*WHAT THE TASK ASKS*. Repeat exactly, please, the lines that begin at the start of the listing and end at the line holding "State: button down".

[Dataset rows]
╭──

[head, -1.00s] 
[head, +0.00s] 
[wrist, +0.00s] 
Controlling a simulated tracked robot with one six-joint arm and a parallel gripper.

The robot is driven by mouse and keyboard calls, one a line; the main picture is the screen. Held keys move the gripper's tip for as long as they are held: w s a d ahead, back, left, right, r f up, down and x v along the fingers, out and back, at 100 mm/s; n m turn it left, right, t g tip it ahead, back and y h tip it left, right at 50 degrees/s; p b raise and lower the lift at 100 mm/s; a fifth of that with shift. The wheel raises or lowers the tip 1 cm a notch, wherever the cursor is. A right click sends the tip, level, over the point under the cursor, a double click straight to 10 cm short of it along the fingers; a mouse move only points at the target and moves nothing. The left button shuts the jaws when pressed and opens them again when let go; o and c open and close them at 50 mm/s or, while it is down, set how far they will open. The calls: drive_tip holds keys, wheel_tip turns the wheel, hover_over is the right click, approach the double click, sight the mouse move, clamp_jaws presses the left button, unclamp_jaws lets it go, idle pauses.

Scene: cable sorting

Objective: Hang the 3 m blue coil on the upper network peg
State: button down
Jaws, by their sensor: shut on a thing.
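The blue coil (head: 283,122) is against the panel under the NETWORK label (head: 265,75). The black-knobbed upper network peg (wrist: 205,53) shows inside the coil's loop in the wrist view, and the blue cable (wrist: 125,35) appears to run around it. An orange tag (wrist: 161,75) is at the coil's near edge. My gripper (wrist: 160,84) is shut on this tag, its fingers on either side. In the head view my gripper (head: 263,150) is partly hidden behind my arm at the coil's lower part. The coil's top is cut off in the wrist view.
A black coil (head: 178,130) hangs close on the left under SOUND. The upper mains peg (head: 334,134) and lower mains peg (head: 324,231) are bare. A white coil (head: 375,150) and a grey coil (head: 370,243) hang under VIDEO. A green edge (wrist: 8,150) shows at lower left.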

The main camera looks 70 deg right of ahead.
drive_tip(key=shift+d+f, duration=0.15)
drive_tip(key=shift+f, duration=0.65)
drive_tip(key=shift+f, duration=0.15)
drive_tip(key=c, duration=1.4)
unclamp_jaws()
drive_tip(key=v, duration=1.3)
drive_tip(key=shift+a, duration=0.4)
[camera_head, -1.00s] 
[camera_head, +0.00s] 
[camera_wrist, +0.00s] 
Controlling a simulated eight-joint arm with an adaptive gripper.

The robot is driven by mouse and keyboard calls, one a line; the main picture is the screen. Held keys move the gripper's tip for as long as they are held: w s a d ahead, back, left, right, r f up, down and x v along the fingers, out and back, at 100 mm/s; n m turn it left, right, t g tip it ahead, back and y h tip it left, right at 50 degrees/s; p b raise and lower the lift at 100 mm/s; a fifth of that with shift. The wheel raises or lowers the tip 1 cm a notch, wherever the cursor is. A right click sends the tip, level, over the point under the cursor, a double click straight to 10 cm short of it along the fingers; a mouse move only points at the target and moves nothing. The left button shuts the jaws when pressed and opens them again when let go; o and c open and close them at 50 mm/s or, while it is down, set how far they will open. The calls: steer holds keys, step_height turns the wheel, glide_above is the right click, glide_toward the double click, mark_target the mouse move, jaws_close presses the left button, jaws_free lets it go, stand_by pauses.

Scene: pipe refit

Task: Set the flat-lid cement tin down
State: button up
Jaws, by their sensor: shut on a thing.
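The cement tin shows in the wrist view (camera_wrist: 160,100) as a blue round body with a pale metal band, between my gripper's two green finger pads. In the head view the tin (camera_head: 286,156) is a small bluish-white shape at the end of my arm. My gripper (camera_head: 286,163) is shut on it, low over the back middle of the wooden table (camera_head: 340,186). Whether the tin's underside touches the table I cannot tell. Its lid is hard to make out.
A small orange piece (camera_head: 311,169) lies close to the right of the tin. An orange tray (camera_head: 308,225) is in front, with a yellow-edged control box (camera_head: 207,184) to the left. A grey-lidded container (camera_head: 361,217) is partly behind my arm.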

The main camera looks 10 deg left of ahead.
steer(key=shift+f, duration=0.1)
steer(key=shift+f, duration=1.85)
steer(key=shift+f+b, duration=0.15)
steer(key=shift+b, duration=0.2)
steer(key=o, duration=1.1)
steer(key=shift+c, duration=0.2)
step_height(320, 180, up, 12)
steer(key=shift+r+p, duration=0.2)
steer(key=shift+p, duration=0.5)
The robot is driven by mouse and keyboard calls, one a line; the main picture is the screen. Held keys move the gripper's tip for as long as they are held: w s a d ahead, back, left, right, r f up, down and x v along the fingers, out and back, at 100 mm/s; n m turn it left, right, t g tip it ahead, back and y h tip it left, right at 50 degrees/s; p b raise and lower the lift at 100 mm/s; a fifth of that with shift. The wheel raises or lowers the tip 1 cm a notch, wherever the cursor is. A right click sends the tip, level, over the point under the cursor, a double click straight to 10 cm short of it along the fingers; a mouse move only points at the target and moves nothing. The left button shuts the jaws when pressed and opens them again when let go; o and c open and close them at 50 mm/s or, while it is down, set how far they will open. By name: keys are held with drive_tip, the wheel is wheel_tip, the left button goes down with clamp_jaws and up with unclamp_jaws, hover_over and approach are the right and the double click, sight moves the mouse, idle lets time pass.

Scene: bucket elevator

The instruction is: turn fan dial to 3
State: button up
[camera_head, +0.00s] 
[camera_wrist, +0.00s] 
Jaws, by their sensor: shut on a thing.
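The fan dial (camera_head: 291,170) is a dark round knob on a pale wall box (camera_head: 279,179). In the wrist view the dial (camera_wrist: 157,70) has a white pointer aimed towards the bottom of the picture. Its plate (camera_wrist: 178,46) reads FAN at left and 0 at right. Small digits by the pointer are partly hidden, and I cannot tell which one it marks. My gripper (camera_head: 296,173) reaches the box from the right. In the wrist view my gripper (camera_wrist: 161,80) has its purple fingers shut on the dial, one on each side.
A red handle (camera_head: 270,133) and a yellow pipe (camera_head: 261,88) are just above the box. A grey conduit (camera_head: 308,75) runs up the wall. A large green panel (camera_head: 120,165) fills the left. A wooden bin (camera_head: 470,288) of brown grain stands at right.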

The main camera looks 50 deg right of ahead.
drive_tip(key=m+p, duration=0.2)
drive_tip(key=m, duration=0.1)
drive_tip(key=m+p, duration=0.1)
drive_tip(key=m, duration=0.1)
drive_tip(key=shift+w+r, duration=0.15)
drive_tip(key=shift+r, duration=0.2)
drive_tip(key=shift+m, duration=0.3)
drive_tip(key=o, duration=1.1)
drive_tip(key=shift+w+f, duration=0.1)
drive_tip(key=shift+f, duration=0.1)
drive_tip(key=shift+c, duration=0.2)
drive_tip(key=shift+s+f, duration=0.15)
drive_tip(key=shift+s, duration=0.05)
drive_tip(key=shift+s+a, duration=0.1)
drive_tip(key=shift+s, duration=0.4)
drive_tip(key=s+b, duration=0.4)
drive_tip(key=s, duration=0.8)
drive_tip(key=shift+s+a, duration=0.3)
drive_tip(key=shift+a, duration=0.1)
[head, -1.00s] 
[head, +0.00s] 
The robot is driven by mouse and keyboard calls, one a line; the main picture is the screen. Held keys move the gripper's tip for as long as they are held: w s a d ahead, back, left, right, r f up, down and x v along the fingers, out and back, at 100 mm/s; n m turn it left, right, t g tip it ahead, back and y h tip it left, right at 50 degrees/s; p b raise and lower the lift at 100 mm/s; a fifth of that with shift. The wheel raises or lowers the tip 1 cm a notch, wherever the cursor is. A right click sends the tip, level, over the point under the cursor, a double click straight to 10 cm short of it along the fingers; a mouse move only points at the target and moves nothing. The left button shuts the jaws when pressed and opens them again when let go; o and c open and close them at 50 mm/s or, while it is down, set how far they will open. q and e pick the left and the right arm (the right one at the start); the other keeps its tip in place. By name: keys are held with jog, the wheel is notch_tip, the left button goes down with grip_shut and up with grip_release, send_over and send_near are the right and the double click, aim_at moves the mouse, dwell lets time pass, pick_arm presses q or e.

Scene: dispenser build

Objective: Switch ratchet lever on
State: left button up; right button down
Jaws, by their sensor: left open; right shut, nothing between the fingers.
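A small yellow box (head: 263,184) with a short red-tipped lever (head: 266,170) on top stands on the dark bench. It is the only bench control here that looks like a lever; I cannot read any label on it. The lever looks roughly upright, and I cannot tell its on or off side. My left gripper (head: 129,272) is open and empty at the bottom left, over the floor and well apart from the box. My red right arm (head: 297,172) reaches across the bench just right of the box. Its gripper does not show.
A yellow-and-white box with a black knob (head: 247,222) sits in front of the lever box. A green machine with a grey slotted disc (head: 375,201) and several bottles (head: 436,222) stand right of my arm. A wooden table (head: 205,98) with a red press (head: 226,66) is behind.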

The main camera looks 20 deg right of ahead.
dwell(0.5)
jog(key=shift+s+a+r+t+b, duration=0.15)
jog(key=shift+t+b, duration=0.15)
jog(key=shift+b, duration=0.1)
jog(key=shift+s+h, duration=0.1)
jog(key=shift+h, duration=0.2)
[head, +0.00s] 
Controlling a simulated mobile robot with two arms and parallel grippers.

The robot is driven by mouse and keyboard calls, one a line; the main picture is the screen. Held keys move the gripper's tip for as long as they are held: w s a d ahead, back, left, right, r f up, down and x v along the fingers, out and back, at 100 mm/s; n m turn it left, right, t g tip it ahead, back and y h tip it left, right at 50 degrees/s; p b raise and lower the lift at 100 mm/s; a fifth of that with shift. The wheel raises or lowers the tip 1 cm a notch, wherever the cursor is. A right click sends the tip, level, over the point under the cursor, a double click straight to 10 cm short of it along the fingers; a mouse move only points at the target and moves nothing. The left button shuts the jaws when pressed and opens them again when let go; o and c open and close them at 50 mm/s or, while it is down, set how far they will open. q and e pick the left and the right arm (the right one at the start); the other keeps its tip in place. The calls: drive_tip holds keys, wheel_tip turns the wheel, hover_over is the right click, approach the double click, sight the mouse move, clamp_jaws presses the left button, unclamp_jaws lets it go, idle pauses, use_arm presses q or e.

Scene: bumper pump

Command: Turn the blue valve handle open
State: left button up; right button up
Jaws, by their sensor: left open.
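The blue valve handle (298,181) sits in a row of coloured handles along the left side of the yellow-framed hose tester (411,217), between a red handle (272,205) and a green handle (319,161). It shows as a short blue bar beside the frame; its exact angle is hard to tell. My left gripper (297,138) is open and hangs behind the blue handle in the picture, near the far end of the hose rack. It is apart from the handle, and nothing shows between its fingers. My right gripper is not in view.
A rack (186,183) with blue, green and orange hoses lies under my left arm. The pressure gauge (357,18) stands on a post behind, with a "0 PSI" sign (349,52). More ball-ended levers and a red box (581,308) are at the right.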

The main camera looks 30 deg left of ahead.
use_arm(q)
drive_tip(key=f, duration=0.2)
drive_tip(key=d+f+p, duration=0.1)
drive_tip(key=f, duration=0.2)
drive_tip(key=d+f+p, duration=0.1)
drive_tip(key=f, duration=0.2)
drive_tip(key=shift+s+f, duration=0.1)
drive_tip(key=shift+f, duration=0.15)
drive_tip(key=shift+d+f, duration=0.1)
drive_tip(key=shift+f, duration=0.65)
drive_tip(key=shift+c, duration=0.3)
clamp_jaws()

╰──

*TASK SOLUTION*.
[head, -1.00s] 
[head, +0.00s] 
[wrist, +0.00s] 
Controlling a simulated tracked robot with one six-joint arm and a parallel gripper.

The robot is driven by mouse and keyboard calls, one a line; the main picture is the screen. Held keys move the gripper's tip for as long as they are held: w s a d ahead, back, left, right, r f up, down and x v along the fingers, out and back, at 100 mm/s; n m turn it left, right, t g tip it ahead, back and y h tip it left, right at 50 degrees/s; p b raise and lower the lift at 100 mm/s; a fifth of that with shift. The wheel raises or lowers the tip 1 cm a notch, wherever the cursor is. A right click sends the tip, level, over the point under the cursor, a double click straight to 10 cm short of it along the fingers; a mouse move only points at the target and moves nothing. The left button shuts the jaws when pressed and opens them again when let go; o and c open and close them at 50 mm/s or, while it is down, set how far they will open. The calls: drive_tip holds keys, wheel_tip turns the wheel, hover_over is the right click, approach the double click, sight the mouse move, clamp_jaws presses the left button, unclamp_jaws lets it go, idle pauses.

Scene: cable sorting

Objective: Hang the 3 m blue coil on the upper network peg
State: button down

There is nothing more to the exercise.